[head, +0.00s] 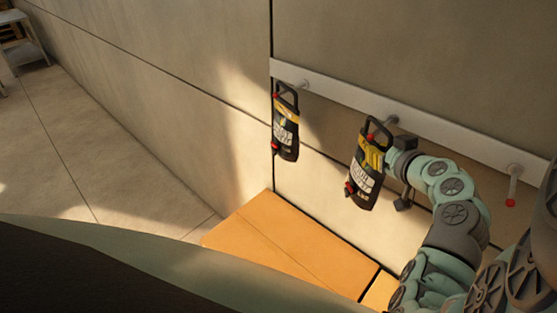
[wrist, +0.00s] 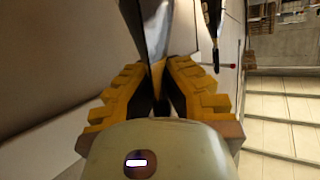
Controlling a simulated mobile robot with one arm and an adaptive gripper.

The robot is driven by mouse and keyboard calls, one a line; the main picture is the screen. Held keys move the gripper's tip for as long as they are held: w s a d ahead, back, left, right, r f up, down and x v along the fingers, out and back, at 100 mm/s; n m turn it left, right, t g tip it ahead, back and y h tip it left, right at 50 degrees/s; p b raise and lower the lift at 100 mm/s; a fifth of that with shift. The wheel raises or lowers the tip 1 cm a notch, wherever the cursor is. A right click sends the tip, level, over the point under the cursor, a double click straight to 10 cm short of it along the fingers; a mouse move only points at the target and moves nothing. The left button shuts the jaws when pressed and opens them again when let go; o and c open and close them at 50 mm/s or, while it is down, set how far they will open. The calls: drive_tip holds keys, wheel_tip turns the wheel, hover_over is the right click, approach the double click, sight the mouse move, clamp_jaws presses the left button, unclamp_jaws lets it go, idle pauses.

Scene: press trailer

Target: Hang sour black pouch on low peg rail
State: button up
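A black pouch (head: 365,182) with a yellow band, pale lettering and a black top loop is at the middle peg (head: 393,121) of the low peg rail (head: 345,97). Its loop is close to that peg; I cannot tell whether the peg passes through it. My gripper (head: 383,157) is at the pouch's upper right side. In the wrist view, the yellow fingers of my gripper (wrist: 160,82) close in on a thin grey and dark edge, the pouch (wrist: 156,35). The pouch hangs slightly tilted in the head view.
A similar black and yellow pouch (head: 285,128) hangs at the rail's left peg (head: 303,84). The right peg (head: 513,180), with a red tip, is empty. An orange surface (head: 285,245) lies below. A wall (head: 400,45) stands behind the rail. Tiled floor (head: 95,145) is clear at left.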

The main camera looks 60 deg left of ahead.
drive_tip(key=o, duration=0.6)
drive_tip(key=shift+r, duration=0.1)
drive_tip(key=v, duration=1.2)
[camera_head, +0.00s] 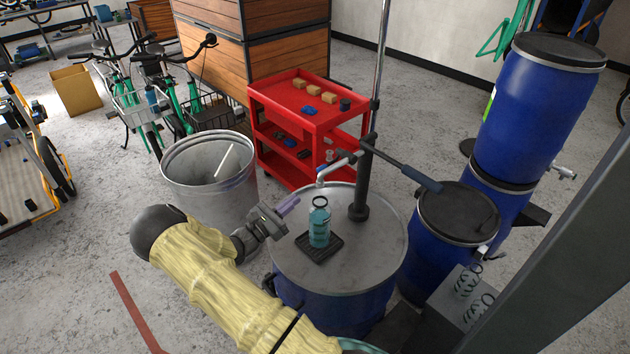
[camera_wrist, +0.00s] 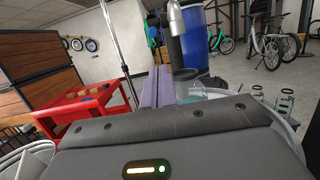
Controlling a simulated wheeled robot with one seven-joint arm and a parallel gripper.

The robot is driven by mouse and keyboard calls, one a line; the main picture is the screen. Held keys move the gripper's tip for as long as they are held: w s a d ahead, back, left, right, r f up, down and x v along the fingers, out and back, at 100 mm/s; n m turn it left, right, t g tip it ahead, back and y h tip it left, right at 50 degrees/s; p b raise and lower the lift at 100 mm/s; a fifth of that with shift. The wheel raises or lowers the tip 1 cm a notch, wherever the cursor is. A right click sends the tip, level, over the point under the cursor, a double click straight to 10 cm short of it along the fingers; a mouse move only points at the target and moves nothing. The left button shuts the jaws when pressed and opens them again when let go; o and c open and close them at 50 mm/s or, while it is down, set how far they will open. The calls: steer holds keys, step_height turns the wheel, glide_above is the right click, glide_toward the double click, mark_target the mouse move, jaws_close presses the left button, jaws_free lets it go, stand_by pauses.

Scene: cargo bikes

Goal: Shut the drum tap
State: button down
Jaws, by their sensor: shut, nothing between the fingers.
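A blue drum with a grey metal lid (camera_head: 375,245) stands in front of me. A dark pump post (camera_head: 363,190) rises from the lid, with a pale spout (camera_head: 334,168) angled to the left and a small lever-like fitting (camera_head: 330,155) near its end. A teal bottle (camera_head: 320,226) stands upright on a black grate (camera_head: 330,246) below the spout. My gripper (camera_head: 294,203) is shut and empty, left of the bottle and apart from it. Its purple fingers (camera_wrist: 157,88) are together in the wrist view. I cannot tell whether the tap is open.
A grey metal bin (camera_head: 205,180) stands left of the drum. A red cart (camera_head: 300,120) with small blocks is behind. Blue drums (camera_head: 535,110) are stacked at right, one with a side tap (camera_head: 564,172). A long pump handle (camera_head: 410,172) reaches right over another drum.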

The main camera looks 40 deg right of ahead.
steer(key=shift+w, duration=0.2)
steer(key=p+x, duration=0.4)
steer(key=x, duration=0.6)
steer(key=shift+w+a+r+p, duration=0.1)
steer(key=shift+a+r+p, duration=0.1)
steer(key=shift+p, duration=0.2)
============================================================
Nothing outside the span should appear: copy exactly from the line with "Scene: press trailer" through the line with "Target: Hang sour black pouch on low peg rail".

Scene: press trailer

Target: Hang sour black pouch on low peg rail

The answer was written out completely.